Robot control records

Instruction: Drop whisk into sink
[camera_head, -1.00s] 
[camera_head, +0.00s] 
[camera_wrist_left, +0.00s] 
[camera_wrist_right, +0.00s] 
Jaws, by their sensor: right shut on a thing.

---

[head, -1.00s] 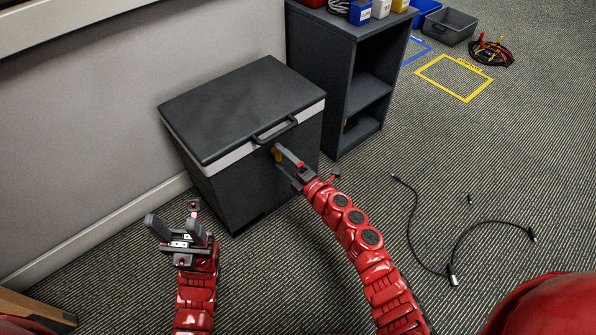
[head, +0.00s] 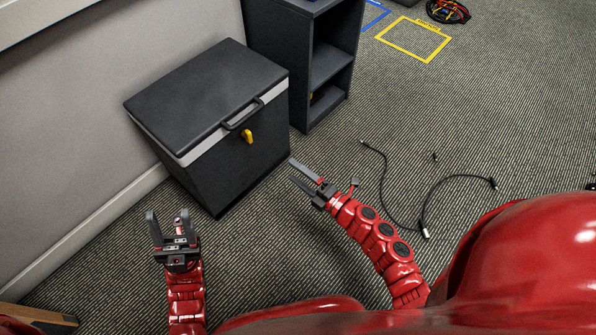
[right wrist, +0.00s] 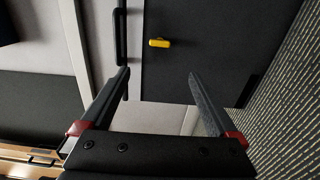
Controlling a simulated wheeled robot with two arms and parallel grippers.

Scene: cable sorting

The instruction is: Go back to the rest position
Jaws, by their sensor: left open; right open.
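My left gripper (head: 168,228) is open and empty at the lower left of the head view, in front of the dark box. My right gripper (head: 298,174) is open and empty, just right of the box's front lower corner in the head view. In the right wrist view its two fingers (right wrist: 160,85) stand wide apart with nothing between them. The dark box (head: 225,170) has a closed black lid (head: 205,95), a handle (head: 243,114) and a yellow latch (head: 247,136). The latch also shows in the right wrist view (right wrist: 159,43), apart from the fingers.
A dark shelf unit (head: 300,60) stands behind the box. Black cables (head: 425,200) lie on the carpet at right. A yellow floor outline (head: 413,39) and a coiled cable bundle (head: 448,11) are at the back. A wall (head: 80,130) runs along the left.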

Directive:
Pictures excluded, give again exactly and only the lines of the material above from the line with "[head, -1.00s]" through the line with "The instruction is: Go".

Correct response:
[head, -1.00s] 
[head, +0.00s] 
[right wrist, +0.00s] 
Controlling a simulated wheeled robot with two arms and parallel grippers.

Scene: cable sorting

The instruction is: Go back to the rest position

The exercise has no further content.